In its brief the government argues that these acts show a scheme to dispose of his property and defeat taxes. This is neither substantiated by any of the evidence nor did Mr. Cooney's attorney, Mr. Riker, so testify during his examination. The government attempted to show that the decedent's attorney had advised him of a necessary plan to escape estate taxes but the Court is not convinced that such a plan was either suggested or put into effect. In fact, on cross-examination (Tr. 85) counsel for the executors addressed the following question to Mr. Riker, whom the government had called as its own witness, (referring to his conversation with the decedent):
"Q. And advise him to make a record of his actual motive?
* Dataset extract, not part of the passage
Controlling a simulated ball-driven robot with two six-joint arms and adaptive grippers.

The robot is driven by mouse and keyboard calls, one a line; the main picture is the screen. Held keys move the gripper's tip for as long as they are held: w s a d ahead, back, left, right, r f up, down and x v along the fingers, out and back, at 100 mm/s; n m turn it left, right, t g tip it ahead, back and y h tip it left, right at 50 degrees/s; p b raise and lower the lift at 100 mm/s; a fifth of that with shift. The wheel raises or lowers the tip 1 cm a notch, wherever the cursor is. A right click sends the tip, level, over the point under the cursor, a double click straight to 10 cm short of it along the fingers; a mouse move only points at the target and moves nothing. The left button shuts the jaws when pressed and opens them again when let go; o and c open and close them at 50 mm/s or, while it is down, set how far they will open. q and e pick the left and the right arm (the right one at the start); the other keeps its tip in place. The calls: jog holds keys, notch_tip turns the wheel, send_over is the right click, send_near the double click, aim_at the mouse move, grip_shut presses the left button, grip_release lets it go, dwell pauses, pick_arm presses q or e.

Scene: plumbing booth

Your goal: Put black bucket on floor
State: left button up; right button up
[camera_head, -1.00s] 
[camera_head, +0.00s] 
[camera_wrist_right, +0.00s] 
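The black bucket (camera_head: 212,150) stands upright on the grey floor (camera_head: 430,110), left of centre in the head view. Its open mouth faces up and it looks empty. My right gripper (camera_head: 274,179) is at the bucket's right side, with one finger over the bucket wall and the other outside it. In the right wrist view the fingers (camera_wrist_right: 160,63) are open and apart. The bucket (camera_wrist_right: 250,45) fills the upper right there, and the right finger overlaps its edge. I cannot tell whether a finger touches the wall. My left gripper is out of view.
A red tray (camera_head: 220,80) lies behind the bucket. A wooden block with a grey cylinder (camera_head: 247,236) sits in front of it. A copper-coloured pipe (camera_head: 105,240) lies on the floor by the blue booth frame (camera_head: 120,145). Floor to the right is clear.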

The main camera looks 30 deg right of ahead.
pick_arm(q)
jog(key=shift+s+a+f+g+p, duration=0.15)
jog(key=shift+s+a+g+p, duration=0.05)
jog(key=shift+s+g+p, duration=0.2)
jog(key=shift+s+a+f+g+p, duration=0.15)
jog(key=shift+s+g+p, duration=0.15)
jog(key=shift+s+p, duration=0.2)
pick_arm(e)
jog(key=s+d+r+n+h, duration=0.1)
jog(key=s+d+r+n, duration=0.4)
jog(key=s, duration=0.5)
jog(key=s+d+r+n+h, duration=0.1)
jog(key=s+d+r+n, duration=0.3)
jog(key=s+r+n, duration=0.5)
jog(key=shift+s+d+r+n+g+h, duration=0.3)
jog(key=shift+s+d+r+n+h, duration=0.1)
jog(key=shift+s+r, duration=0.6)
If the intentions as exhibited by the letters addressed by the decedent to his children reflect his real motive in making the gifts then such motive is not in contemplation of death. As to the propriety of the motive suggested by the letters and the testimony, see Wells, supra (283 U.S. at page 118, 51 S.Ct. at page 452).
Both Elizabeth and Vincent Cooney appeared to be honest, forthright witnesses. There was no indication exhibited by their testimony that they were trying to slant or conceal any fact within their recollection. They were not evasive and answered as directly as possible under the circumstances of the long period of time which had elapsed.
This Court is of the opinion that the gifts in question were not made in contemplation of death and hence judgment will be entered for the plaintiffs on their claim for refund.
This opinion shall constitute findings of fact and conclusions of law required by Rule 52 of the Federal Rules of Civil Procedure.
Let an appropriate order be submitted.